Counsellors can expect a challenging, but rewarding summer and they will work alongside committed and enthusiastic people with specific knowledge in their field.(Camp America Special Needs Pocket money rates will apply to those applicants who are placed at Special Needs camps.)
Though the above gives general information about most camps, we advise you to contact your camp director for more detailed information about your specific placement.
The Role Of A Camp Counsellor/Campower
THE ROLE OF A COUNSELLOR
BUNK/GENERAL COUNSELLOR
This is not a 9:30 to 5:30 job. At camp, in any situation, you are always on call; that is what being part of a community is all about. Safety is foremost in any Camp Director's mind and if something goes wrong at any time, you are expected to be able to help in whatever area you are able to. To put it simply, you take over where the parents left off. You are now the absent mother or father, the big brother or sister. You will sleep in the same building with your campers, eat at the same table, go where they go, they will go where you go, you become a working unit. You must make sure that they dress right (without their parents' help, small children would stay in their pyjamas all day!), eat well, stay safe and have fun. It will be your job to take campers to the different activities where the counselors take over and you would generally assist with the activity.

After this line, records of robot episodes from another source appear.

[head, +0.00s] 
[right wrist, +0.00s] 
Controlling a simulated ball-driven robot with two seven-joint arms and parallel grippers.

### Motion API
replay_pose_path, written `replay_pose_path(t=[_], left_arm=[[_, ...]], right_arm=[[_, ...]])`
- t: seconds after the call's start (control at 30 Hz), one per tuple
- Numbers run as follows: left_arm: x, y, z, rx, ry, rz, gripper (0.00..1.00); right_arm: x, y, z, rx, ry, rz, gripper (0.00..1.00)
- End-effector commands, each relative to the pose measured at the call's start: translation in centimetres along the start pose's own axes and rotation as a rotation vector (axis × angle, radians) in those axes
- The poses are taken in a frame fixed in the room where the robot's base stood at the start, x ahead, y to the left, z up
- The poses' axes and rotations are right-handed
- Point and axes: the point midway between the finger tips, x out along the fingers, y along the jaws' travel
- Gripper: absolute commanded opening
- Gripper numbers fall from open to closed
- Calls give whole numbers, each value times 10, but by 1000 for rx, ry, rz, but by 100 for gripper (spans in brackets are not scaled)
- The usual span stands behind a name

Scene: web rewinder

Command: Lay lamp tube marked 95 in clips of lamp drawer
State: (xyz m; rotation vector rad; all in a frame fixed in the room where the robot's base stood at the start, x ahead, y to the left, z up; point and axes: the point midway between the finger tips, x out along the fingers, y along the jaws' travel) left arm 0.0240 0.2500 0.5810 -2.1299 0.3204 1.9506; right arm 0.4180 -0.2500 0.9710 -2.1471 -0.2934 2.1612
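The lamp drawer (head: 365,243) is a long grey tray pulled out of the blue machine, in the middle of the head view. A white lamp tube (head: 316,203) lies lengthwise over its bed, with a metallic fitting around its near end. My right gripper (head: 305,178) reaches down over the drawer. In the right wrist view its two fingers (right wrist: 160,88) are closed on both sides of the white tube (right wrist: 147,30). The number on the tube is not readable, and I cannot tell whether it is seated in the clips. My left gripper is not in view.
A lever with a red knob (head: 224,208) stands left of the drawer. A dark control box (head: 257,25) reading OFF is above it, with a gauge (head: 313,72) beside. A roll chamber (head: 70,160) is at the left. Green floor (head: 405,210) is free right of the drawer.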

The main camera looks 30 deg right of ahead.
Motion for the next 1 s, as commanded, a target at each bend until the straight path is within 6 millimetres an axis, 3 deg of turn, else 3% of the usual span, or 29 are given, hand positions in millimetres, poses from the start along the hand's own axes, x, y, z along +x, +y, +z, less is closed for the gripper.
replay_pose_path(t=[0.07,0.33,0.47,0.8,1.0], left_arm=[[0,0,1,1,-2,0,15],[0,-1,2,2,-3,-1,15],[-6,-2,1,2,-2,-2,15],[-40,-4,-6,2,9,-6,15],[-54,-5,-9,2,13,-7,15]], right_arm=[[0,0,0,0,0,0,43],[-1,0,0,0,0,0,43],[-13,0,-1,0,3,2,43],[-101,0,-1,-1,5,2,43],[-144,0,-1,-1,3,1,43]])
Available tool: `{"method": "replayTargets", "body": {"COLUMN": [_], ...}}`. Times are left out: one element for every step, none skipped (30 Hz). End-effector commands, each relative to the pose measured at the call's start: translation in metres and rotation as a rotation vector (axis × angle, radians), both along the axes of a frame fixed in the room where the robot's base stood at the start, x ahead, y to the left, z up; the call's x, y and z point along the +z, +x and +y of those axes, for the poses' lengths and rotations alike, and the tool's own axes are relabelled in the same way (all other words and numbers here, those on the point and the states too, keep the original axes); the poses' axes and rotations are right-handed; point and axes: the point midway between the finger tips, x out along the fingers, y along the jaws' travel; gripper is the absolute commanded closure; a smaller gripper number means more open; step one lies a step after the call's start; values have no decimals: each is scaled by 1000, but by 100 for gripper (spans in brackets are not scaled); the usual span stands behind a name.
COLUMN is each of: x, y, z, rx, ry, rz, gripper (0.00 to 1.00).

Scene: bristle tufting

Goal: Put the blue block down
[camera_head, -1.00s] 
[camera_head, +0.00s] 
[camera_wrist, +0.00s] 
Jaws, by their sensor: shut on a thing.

ADVANCED SKILLS COUNSELLOR
You have been chosen as an advanced skills counsellor because of the skills you listed on your application form. Flexibility is the word to remember here. You will generally be responsible for running, or assisting in running, an activity programme on a day-to-day basis. The bunk counsellor will bring you the campers during activity periods, and it is then up to you to design and implement a programme to teach them the appropriate skills. Many camps will assign specialist counsellors a bunk and when they are not at their specialty. Your success at camp depends on your willingness to be a team player, so be flexible and you will contribute to a great summer for the campers.
KEEPING CLEAN AND HEALTHY
Campers as well as staff are expected to shower daily. If you are a bunk counsellor, it's part of your job to ensure that the campers are properly cleaning themselves and not just getting wet! Be alert, especially in the first week for signs of sunburn. If you suspect that a camper has an illness, however slight, you should take them to the camp nurse for a check-up. Do not attempt to become the camp nurse and treat the camper yourself.
MEALTIMES
There is no way to describe in writing what mealtime is like. It is an event that you must experience first hand. As a counsellor your job is to sit with and supervise the children in your bunk. A general camp rule is to serve the campers first (don't worry, there is plenty of food to go around). Most camps encourage good eating habits and good table manners. While making sure the campers are eating properly, you should never force a camper to eat.
ON DUTY (OD)
Once the campers have gone to bed for the night most of the staff are now on free time and can do what they like (keeping within the rules of the camp of course). A small number of staff must remain on camp to watch the children. They are called "OD" or On Duty. They walk around the cabins until curfew to ensure that all is well. All staff are usually required to sit OD. It is scheduled on a rotating basis.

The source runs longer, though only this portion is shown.